Exultante por, finalmente, botar a sua tropa na rua, por um golpe, o almirante Almir Garnier (comandante da Marinha), logo se dispôs a ir atrás do trio elétrico! Mas queria a companhia de Freire Gomes, definido por Mauro Cid, como “meio termo”. Alô? Meio termo diante das regras constitucionais??? E, de acordo com a “delação” de Mauro Cid, publicada por Elio Gaspari, Gomes, sim, quase atinge a situação de herói, quando aparece dizendo que o golpe “resultaria num regime autoritário pelos próximos 30 anos”. Frase lapidar, para ser repetida nas aulas da AMAN. 

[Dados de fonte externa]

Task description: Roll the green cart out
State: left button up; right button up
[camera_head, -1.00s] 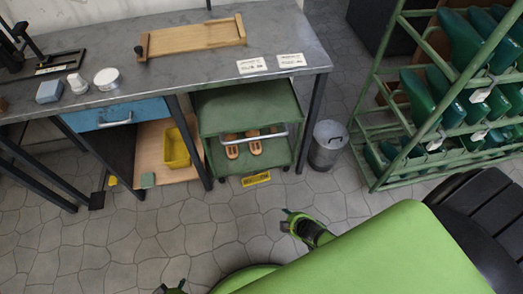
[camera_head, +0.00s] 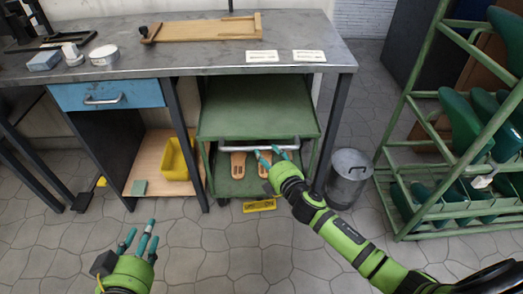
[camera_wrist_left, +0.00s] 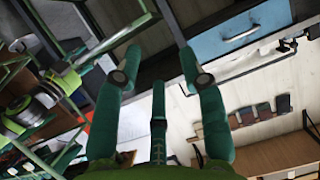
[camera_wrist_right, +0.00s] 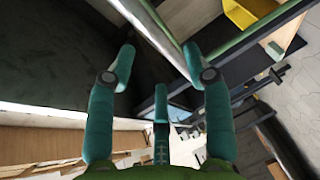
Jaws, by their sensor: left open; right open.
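The green cart (camera_head: 258,105) stands under the grey workbench, between its dark legs. Its light metal handle bar (camera_head: 228,149) runs across the front. A pair of tan sandals (camera_head: 238,164) lies on its lower shelf. My right gripper (camera_head: 269,154) is open at the right part of the handle; I cannot tell whether it touches it. In the right wrist view the bar (camera_wrist_right: 150,28) passes just beyond the open fingers (camera_wrist_right: 163,70). My left gripper (camera_head: 138,240) is open and empty, low over the floor in front of the bench's left side.
The workbench top (camera_head: 200,55) overhangs the cart. A grey bin (camera_head: 347,178) stands close to the right of the cart, and a green rack (camera_head: 440,150) further right. A yellow label (camera_head: 259,205) lies before the cart. A yellow bin (camera_head: 176,160) sits left. Floor in front is open.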

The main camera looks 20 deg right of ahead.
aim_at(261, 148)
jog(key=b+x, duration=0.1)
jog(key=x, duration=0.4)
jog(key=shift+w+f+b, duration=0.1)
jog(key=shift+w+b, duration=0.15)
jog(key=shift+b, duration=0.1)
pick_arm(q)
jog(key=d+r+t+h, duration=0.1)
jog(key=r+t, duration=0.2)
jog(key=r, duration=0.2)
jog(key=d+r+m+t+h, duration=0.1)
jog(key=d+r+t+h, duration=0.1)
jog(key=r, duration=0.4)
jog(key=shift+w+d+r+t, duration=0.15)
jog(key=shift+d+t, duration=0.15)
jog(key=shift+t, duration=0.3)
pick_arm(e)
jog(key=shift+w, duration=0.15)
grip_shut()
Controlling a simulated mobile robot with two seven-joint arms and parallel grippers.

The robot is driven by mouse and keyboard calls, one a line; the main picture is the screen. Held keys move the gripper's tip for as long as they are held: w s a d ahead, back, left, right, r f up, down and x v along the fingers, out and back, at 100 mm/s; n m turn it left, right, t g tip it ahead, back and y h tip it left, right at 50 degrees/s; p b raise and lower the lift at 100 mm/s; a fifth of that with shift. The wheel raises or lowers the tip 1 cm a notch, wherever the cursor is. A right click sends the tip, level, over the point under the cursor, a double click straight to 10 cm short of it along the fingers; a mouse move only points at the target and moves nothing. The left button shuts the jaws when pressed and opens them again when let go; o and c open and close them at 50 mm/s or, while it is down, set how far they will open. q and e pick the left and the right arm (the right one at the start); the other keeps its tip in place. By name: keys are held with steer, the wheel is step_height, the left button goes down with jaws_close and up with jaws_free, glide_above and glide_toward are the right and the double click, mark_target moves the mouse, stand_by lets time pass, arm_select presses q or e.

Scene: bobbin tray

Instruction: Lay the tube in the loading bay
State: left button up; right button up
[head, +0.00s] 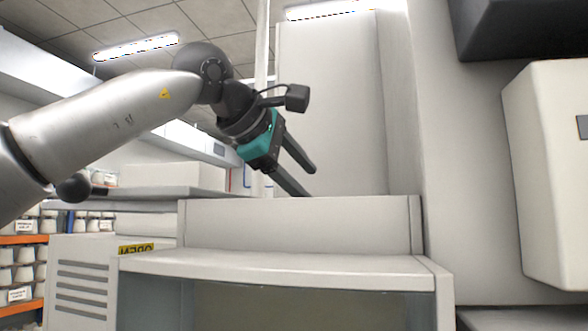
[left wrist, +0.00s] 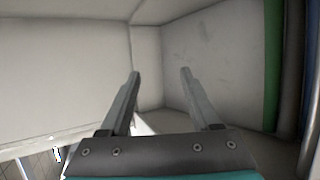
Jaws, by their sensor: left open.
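My left gripper (head: 304,180) is open, with nothing between its fingers. In the head view it reaches in from the left and points down to the right, above a light grey box-like housing (head: 300,224). In the left wrist view its two fingers (left wrist: 158,75) are spread apart and point toward a corner between pale walls. I cannot see the tube in either view. I cannot tell which part is the loading bay; the pale recess (left wrist: 150,110) ahead of the fingers may belong to it. My right gripper is not in view.
A grey ledge (head: 270,268) fronts the housing. A tall pale cabinet (head: 330,110) stands behind, and a white box-shaped unit (head: 548,170) juts out at the right. A green strip (left wrist: 272,65) runs along the recess's right side.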

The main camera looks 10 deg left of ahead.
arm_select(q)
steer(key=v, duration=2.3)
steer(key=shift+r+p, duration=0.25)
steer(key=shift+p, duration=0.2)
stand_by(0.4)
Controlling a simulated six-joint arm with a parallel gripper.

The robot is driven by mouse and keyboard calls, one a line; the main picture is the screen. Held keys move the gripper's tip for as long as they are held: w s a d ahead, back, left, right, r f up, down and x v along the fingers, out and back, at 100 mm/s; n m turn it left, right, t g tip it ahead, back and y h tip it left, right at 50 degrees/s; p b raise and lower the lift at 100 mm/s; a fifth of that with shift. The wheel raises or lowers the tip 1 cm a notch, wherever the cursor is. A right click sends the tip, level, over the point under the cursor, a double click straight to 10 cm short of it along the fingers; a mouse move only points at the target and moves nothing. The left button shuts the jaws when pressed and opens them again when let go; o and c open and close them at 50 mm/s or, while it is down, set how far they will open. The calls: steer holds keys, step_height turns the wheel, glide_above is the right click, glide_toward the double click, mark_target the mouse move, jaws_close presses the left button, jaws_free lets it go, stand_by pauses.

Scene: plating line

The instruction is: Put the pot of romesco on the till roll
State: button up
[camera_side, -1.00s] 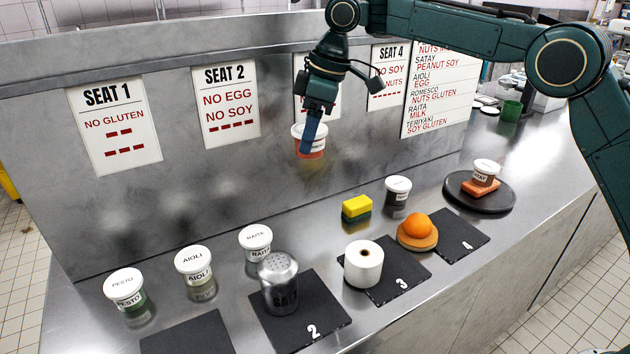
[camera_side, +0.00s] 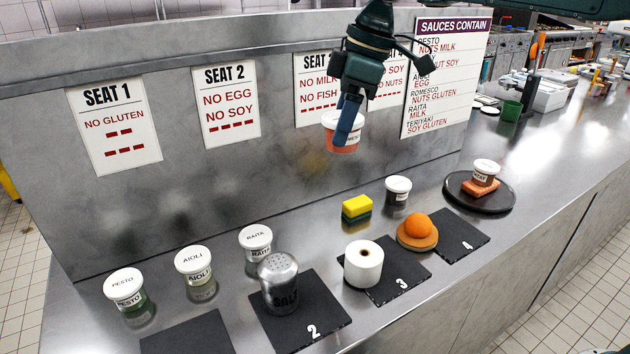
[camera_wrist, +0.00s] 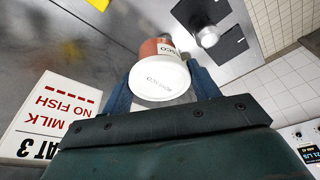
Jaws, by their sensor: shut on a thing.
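The pot of romesco (camera_side: 343,138) has an orange-red body and a white lid. It is held in the air in front of the seat signs in the side view. My gripper (camera_side: 346,128) is shut on it, with a blue finger across its front. In the wrist view the pot (camera_wrist: 160,78) sits between the two blue fingers of my gripper (camera_wrist: 160,88), lid toward the camera. The till roll (camera_side: 363,264) is a white upright cylinder with a dark core, standing at the left of slate 3 (camera_side: 408,283). The pot is well above it and farther back.
An orange on a round wooden piece (camera_side: 417,233), a yellow-green sponge (camera_side: 356,209) and a dark-bodied pot (camera_side: 398,190) stand near the roll. A metal shaker (camera_side: 280,284) is on slate 2 (camera_side: 325,315).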

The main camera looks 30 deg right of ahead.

Sem generais, Bolsonaro recuou, conforme descrição de Cid. Ele que trabalhava com duas hipóteses: encontrar fraude na eleição ou ter apoio das Forças Armadas, recolheu armas. Ao seu lado, na “doideira”, estavam também: o ex-ministro Onyx Lorenzoni, o atual senador Jorge Seif (PL), o ex-minitro Gilson Machado (o da sanfona e do Turismo); o senador Magno Malta e o general Mário Fernandes, (o do plano do punhal verde e amarelo, o dos assassinatos). 

Vem agora, a cereja do bolo: no grupo dos radicalíssimos, estava D. Michelle Bolsonaro, além do filho e deputado, Eduardo Bolsonaro. Melhor impossível. Numa semana em que Esteve Bannon, o apontou como “plano B”, ou futuro presidente do Brasil, e Michelle apareceu numa pesquisa, quase parelha com o presidente Lula nas intenções de votos para presidente nas eleições de 2026, é muito confortável que estejam apontados como radicais e golpistas.

Como se sabe, os Comandos militares não engolem o presidente Luiz Inácio Lula da Silva, mas também não querem saber de Bolsonaro, que os arrastou para a lama golpista, de volta ao Planalto (nem mesmo como eminência parda de um dos seus entes). Reviram os olhos diante da possibilidade de um militar bem arrumadinho, como por exemplo, Tarcísio de Freitas (ex-Instituto Militar de Engenharia – IME), na presidência. E, de verdade, há medo das consequências do desfile de generais no banco dos réus, para a imagem das Forças Armadas. Perdem o sono só de pensar. Por isso, data vênia, a delação caiu como uma luva.